I think the assumption that “everything will work out for the best” is delusional. Optimists ignore the things that are going poorly rather than dealing with them, so as to perpetuate their delusion.

Keep in mind that I hold the same sort of opinion of pessimism. Pessimists ignore what is going well, thus failing to build on success. I don’t fight a war on pessimism because most of Western culture already does that:

P: “Keep sailing toward that waterfall and we’ll all die!”
W: “Oh, stop being so negative!”

Each side has advantages. For example, optimists keep going in the face of adversity, and they therefore win more often; pessimists give up too soon. Pessimists tend to be right more often, and when they’re wrong they get to be pleasantly surprised rather than disappointed.

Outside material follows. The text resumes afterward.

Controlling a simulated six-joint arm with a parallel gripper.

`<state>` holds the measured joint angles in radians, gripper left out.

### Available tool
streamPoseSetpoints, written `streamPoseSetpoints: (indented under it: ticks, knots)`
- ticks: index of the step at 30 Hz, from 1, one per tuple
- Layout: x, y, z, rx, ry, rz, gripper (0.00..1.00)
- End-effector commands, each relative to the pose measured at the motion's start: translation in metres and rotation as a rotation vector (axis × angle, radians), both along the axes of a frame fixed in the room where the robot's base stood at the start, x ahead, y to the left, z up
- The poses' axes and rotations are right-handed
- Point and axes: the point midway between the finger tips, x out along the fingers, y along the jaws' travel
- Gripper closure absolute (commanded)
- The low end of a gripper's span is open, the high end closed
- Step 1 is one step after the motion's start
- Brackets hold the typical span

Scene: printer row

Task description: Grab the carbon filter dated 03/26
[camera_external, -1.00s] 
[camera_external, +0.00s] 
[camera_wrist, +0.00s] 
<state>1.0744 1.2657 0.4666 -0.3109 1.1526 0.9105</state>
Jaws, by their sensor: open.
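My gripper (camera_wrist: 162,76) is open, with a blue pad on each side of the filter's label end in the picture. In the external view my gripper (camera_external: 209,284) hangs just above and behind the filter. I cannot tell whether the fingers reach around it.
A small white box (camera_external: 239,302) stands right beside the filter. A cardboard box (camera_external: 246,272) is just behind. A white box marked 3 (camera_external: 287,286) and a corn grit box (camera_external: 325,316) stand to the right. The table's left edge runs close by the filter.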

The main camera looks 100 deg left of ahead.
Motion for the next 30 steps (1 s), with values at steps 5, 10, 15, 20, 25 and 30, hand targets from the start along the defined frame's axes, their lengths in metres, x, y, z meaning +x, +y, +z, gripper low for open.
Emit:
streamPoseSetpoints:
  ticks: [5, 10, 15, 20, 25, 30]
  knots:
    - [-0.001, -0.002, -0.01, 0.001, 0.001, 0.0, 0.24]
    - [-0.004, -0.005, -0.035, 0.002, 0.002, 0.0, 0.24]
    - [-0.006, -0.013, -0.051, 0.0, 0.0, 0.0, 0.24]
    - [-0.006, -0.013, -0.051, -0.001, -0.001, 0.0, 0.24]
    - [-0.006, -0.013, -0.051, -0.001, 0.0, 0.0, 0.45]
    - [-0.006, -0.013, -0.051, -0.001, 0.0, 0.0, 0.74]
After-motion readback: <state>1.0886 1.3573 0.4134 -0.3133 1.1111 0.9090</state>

It’s fortunate for me, since I disagree with both, that they aren’t the only two available options. It’s possible to take the strengths from each while leaving their weaknesses behind. I’ve taken to calling it “paying attention,” but I’m sure there’s a more interesting label. Take this excerpt from John Morgan’s recent article, If It Could Only Be Like It Never Was:

Each time you pretend the dirty clothes aren’t there, the pile gets bigger until you have a dreaded mountain of clothes to wash. If you wash clothes every day, you’ll never have a pile bigger than your perceptions can handle. The same is true for life’s dirty clothes. They do exist and they need to be acknowledged. When we practice washing them on a regular basis, the quicker they wind up in the clean pile.

(Thanks for the tip to that article, T.)

My personal hero in this arena is my old friend Quentin Grady. Few have gone through, and responded thoroughly to, the adversity he’s faced while maintaining a determination to bring out the good in himself and in others. I aspire to be like him in that aspect, and I love the guy. In a manly, macho, we-play-on-the-same-rugby-team sort of way, of course.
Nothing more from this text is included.